Using Core Standards as a Homeschooler

Standard

As a teacher and citizen, I’m ambivalent about the Common Core and national standards in general. There’s often a lot of good work and thought that goes into these initiatives, and it can be very useful to have guidelines for both curriculum content and pedagogy. Many teachers can look at these core standards and confirm that it is indeed what is already happening in their classrooms—or reflect on why their approach diverges. On the other hand, as a matter of policy, the Common Core is impossible to extricate from its political and historical context, which makes it problematic as a piece of reform.

I found it difficult to find an articulate, succinct, balanced, and relatively impartial rebuttal to the Common Core in a single video, so here instead are two videos that touch on some of the major concerns:

If you want to wade into the world of the Common Core, you can do worse than start at Edutopia’s resource page on it, which has lots of links to pro’s, con’s, evaluations, lesson plans, and so on.

Once I started homeschooling, however, I realized that I could circumvent a lot of these issues, and think about these standards documents as useful pieces of research and curriculum development. Especially since I have un-schooling tendencies, the Common Core and its ilk gives me an extremely useful telescopic view outside of my insular little home-lab. I don’t doubt my children are usually learning something, but if the learning is somewhat whimsical, I begin to worry if it is as broad and deep as it needs to be. For me, it’s not a matter of whether my kid is keeping up, but rather if there are gaps in his knowledge that I’m overlooking.

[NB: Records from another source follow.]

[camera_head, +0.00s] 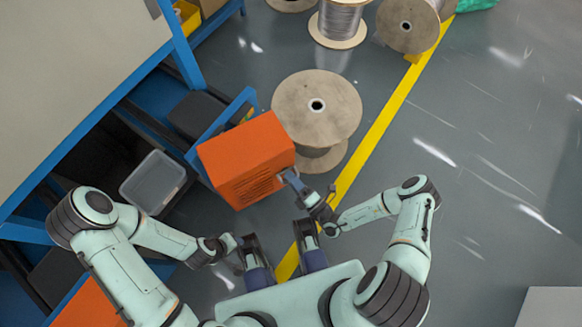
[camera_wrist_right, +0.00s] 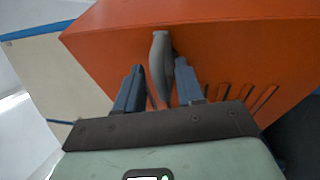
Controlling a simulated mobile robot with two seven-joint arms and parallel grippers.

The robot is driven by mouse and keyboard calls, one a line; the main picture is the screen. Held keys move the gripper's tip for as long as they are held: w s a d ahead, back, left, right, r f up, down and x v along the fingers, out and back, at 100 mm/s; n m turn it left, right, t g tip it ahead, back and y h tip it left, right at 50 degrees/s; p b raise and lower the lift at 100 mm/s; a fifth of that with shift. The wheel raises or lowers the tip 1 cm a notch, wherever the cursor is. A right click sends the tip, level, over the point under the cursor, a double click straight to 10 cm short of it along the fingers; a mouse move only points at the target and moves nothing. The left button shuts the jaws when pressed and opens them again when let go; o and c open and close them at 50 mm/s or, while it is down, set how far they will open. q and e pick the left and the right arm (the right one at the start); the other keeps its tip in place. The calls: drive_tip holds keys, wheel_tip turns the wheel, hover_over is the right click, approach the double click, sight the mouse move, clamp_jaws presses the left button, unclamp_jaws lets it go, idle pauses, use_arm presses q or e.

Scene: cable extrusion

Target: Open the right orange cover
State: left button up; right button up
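The right orange cover (camera_head: 245,160) is a large box-like hood with slots low on its front, beside a blue frame at the middle of the head view. Its orange face also fills much of the right wrist view (camera_wrist_right: 240,45). A grey handle (camera_wrist_right: 160,68) stands out from this face. My right gripper (camera_wrist_right: 161,78) is at the face, with one finger on each side of the handle, closed in close on it. In the head view, my right gripper (camera_head: 290,178) meets the cover's lower right edge. My left gripper (camera_head: 233,243) is below the cover, apart from it; its fingers are unclear.
A wooden cable reel (camera_head: 316,95) stands close to the right of the cover. More reels (camera_head: 340,22) stand at the back. A grey bin (camera_head: 153,180) lies left of the cover, near the blue-framed bench (camera_head: 90,70). Another orange part (camera_head: 88,305) shows at lower left.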

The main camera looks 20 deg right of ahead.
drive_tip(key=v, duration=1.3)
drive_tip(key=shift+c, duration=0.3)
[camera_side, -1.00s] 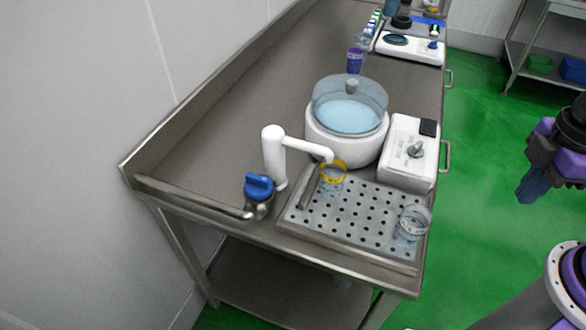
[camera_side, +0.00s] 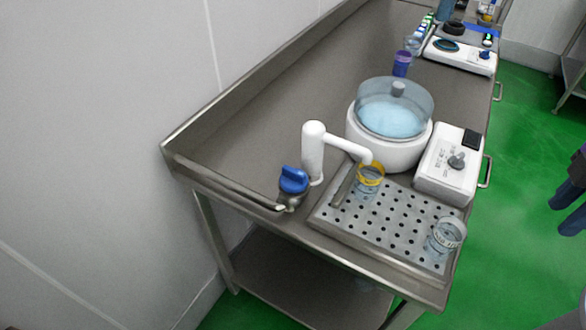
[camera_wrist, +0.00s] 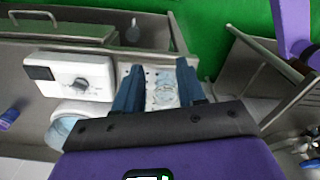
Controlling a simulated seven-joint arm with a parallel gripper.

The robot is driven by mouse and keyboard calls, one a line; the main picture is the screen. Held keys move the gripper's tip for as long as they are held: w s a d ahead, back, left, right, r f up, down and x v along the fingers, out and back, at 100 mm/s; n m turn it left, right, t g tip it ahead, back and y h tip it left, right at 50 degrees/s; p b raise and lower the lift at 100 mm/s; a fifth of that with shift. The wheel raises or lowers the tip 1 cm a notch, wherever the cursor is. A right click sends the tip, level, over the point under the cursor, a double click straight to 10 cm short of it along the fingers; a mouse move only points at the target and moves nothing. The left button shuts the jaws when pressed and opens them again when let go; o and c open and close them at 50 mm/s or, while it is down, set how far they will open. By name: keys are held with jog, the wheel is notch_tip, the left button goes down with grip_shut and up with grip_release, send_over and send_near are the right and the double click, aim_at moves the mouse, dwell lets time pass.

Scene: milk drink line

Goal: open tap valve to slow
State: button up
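The tap valve is a blue knob (camera_side: 292,180) on a metal fitting at the bench's front left corner. It sits beside the white tap (camera_side: 313,150), whose spout reaches right over a glass with a yellow rim (camera_side: 371,176). The knob's exact setting is too small to read. My gripper (camera_side: 568,205) is at the right edge of the side view, far from the knob and partly cut off. In the wrist view my gripper (camera_wrist: 158,80) has its two blue fingers apart, with nothing held between them. I cannot make out the valve in the wrist view.
A perforated drip tray (camera_side: 385,235) holds the yellow-rimmed glass and another glass (camera_side: 446,235). A lidded white pot (camera_side: 388,150) and a white control box (camera_side: 449,163) stand behind it. A purple cup (camera_side: 401,64) is farther back. The bench's left part is clear.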

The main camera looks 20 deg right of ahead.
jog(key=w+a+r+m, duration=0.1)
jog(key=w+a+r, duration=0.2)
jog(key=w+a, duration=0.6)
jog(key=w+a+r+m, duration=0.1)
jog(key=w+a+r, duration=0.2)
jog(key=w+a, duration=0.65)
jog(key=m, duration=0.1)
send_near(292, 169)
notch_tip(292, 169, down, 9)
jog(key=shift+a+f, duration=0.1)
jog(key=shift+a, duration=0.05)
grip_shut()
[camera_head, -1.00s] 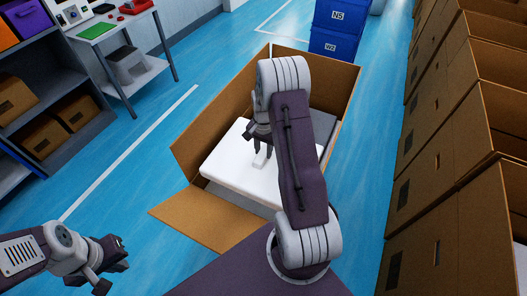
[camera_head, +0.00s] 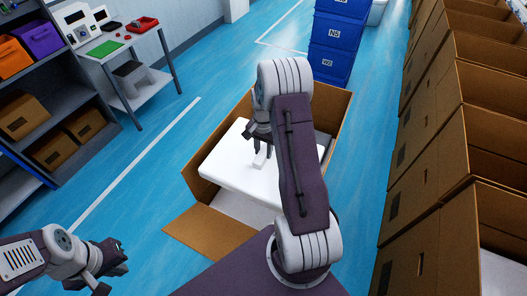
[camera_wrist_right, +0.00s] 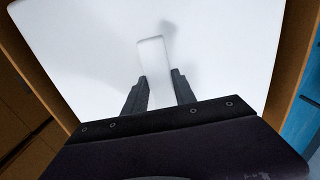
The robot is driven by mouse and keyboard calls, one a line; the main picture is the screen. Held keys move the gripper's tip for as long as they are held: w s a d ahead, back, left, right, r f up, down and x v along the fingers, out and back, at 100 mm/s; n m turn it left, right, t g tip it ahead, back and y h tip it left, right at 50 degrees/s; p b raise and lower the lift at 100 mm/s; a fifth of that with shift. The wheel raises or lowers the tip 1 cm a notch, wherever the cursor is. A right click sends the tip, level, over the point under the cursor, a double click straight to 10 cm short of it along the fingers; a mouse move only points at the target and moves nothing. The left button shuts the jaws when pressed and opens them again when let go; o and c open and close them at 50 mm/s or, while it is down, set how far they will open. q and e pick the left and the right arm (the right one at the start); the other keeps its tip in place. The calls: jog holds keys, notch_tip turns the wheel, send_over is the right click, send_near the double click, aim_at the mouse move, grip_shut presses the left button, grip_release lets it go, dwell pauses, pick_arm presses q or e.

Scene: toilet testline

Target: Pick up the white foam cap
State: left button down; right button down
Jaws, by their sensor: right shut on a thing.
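The white foam cap (camera_head: 228,172) is a thick, flat white slab with a narrow raised tab on top. It is held above the open cardboard box (camera_head: 212,232), roughly level, with a pale surface showing below it inside the box. My right gripper (camera_head: 262,152) is shut on the tab; in the right wrist view the tab stands between the two dark fingers (camera_wrist_right: 160,92) and the cap (camera_wrist_right: 230,50) fills most of the picture. My left gripper (camera_head: 118,268) is open and empty at the lower left, away from the box.
Blue stacked bins (camera_head: 332,40) stand behind the box. A row of large open cardboard boxes (camera_head: 425,190) lines the right side. A shelf (camera_head: 95,100) with bins and a small table (camera_head: 115,48) stand at the left. Blue floor (camera_head: 150,150) lies clear between shelf and box.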

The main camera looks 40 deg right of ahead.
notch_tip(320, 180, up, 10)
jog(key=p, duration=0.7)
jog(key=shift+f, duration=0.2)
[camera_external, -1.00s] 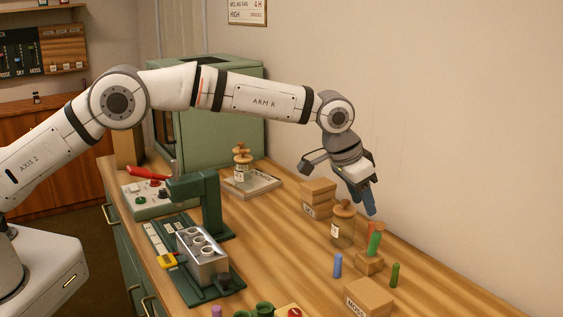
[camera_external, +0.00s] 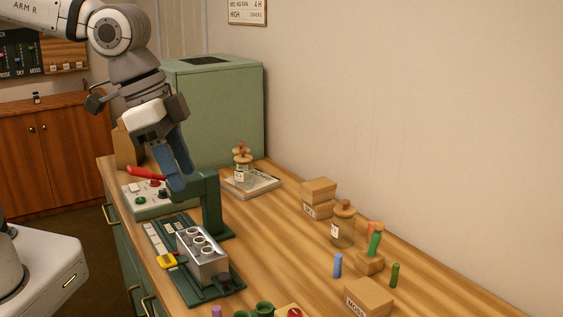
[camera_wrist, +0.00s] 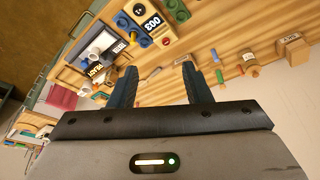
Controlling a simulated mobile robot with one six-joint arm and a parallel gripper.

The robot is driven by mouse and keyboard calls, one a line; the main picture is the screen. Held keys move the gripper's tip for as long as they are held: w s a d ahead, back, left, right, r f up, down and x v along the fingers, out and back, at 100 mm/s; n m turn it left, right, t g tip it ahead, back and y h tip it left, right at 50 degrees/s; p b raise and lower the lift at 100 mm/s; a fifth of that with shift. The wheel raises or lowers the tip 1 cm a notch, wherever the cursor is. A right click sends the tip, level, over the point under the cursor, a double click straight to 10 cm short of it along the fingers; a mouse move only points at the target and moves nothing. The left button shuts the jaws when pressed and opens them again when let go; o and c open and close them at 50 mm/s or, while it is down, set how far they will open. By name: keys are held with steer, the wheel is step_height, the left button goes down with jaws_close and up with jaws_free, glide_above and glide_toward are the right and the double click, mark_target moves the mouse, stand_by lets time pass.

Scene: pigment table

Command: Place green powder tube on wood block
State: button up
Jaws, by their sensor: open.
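A bright green tube (camera_external: 374,244) stands slightly tilted on a small wood block (camera_external: 369,265) at the right of the table. An orange tube (camera_external: 375,227) shows behind it, and I cannot tell what it rests on. A darker green tube (camera_external: 395,275) stands on the table just right of the block. My gripper (camera_external: 178,184) is far to the left, above the green stand, with its fingers pointing down. In the wrist view my gripper (camera_wrist: 163,86) has its two blue fingers apart, with nothing between them.
A blue tube (camera_external: 338,265) and a larger wooden box (camera_external: 368,297) stand near the small block. The green stand (camera_external: 210,205) and a metal rack (camera_external: 203,263) are below my gripper.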

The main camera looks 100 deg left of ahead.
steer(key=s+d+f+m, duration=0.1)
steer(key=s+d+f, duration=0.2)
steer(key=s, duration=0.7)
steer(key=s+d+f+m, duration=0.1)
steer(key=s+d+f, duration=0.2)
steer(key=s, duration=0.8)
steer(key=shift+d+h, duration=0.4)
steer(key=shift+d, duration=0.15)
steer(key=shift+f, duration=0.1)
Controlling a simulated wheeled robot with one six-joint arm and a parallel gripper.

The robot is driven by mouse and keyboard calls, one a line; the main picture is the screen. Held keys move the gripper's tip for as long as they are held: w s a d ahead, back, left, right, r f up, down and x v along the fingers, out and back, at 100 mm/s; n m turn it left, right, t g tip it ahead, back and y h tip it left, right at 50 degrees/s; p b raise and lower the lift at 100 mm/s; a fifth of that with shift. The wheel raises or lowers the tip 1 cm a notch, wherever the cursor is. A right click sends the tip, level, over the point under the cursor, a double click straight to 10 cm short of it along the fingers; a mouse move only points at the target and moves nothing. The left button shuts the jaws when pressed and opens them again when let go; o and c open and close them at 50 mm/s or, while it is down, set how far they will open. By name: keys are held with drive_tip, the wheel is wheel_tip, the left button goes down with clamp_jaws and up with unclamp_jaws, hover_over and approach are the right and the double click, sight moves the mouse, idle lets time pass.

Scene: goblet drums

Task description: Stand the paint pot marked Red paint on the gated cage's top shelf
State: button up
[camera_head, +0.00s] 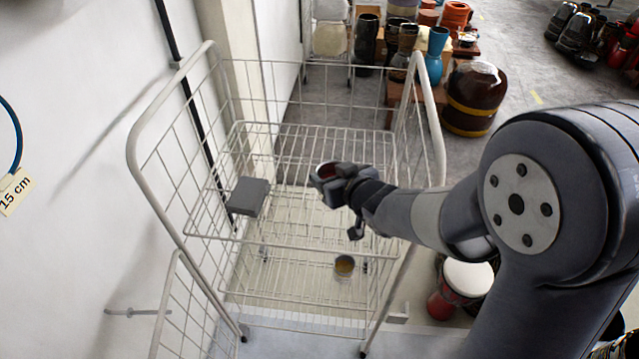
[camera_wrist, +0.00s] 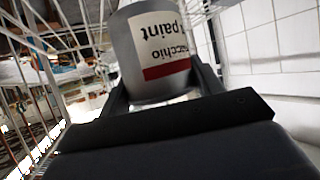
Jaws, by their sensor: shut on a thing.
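The gated cage (camera_head: 286,62) is a white wire trolley in the head view. Its top shelf (camera_head: 300,150) is wire mesh. My gripper (camera_head: 330,181) is shut on a small grey metal paint pot (camera_head: 324,171) with reddish paint showing at its top. The pot appears above the right part of the top shelf; the gap beneath is unclear. In the wrist view the pot (camera_wrist: 150,50) sits between the fingers. Its white label has a red band and upside-down text including "paint"; the rest is only partly readable.
A grey box (camera_head: 248,196) lies on the top shelf's left. A small pot with yellowish contents (camera_head: 344,266) stands lower in the cage. A wire gate (camera_head: 178,310) hangs at the front left. A white wall borders the left. Drums (camera_head: 475,95) stand beyond the cage.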

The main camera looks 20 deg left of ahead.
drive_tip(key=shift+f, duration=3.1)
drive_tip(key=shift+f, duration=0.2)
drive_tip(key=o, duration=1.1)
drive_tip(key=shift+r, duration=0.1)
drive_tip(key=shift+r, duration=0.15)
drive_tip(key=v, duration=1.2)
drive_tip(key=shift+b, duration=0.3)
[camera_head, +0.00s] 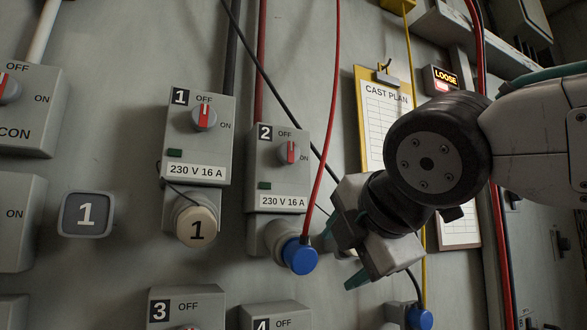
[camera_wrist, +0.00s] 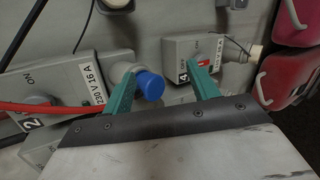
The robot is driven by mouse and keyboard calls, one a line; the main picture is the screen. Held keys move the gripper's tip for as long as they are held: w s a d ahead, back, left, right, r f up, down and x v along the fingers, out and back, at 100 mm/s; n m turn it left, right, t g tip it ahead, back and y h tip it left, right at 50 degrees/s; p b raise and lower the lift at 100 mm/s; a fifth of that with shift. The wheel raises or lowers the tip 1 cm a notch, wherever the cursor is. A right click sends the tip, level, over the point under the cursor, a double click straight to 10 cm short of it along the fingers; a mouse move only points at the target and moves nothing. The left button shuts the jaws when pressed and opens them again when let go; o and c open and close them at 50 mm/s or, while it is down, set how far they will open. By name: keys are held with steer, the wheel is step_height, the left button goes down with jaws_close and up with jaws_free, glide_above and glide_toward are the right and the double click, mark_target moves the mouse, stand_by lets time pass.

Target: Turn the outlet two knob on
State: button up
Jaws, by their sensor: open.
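The outlet two box (camera_head: 262,172) is grey and wall-mounted, with a "2" label and "230 V 16 A" strip. Its knob (camera_head: 291,152) is red and grey, its pale mark upright towards OFF; ON is to the right. A blue plug (camera_head: 299,256) with a red cable sits in the socket below. My gripper (camera_head: 344,256) is open and empty, right of the plug and below the knob. In the wrist view the outlet two box (camera_wrist: 62,84) lies at left, outside the fingers. A red cable crosses near its knob there, and the blue plug (camera_wrist: 150,86) shows between the teal fingers.
Outlet one (camera_head: 181,140) stands left, with a capped socket. Outlets three (camera_head: 160,303) and four (camera_head: 290,312) are below. Red and black cables hang close to outlet two.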

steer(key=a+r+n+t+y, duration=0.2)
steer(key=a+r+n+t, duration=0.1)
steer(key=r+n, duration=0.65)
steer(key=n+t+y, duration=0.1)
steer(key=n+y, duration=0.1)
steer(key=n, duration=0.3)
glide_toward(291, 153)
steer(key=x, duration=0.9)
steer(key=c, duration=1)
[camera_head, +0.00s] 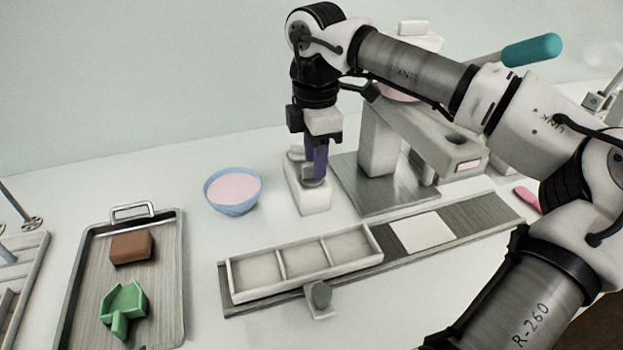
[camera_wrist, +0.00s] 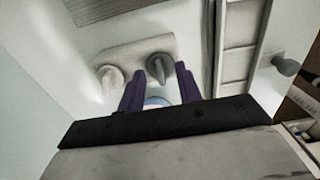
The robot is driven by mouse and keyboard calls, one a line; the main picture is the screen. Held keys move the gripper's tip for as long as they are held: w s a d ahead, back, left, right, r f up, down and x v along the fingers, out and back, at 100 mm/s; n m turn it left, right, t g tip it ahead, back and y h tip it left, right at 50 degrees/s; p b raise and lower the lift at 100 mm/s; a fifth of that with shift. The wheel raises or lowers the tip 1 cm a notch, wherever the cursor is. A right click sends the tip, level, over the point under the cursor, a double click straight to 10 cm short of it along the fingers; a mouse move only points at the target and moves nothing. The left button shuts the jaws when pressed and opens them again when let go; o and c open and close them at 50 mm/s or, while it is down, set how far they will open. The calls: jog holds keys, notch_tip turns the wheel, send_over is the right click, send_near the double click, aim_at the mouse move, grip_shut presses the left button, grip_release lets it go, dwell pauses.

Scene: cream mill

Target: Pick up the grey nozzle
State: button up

The national standards programs have gone through the trouble of sitting down a swath of teachers and experts, taking a 50,000-foot look at disciplines from K through 12, ascertaining what is currently reasonable for kids in different communities in our country, and mapping out a coherent scope and sequence. And putting it online for free. We can take advantage of that.

This is what I did for Biggie, my 7-year-old. I took a look at several different sites:

I also have a good deal of familiarity with the standards developed by the National Council for the Social Studies, but they are broader and less useful for my purposes. I could have also checked out Virginia’s state standards, which I’ll probably do next year, but I wanted to keep the process somewhat more manageable for me right now.

For each set of standards, I used the web site to drill down to what was outlined for second grade. This I skimmed and summarized or cut-and-paste into a document:

Knowing my child, these are my takeaways:

  • Biggie is a pretty advanced reader, and he’s going to be doing a lot of reading, so I’m not too concerned about literacy skills like word recognition, fluency, or vocabulary
  • I’ll try to target specific issues of language mechanics as they seem relevant in his writing
  • In terms of critical reading, we want to be purposeful about identifying major ideas and topics (who, what, when, where, how, and why), connections between major points, and rudimentary notions of narrative structure (beginning, middle, and end)
  • Make sure he gets exposure to fables and folklore, especially different versions from around the world
  • He should be getting practice writing opinion pieces, short narratives, and explanations
  • I’ve also got to provide him opportunities to have discussions with other kids
  • As for math, I’m pretty comfortable with where he is, but make sure he gets continued reinforcement on topics of arithmetic, place-value, measurement, and shapes
  • I want to steer him to topics and experiments in changes in matter, changes in Earth, plants, and habitats
  • Give him projects in inventing to emphasize problem-solving, design-thinking, and hypothesis-testing
  • In the arts, I should give him lots of exposure to different forms, styles, and techniques of both visual and performing arts

Now I have a one-sheet reference that I can refer to when planning field trips, borrowing library books, setting routines, and picking classes. This approach is loose enough that there’s a lot of freedom to meander and follow rabbit trails. If Biggie gets a sudden interest in astronomy, I have no problem putting all the other science stuff on hold. More often than not, though, we have trouble figuring out what to do next, and having a simple reference like this gives us some direction and orients the year.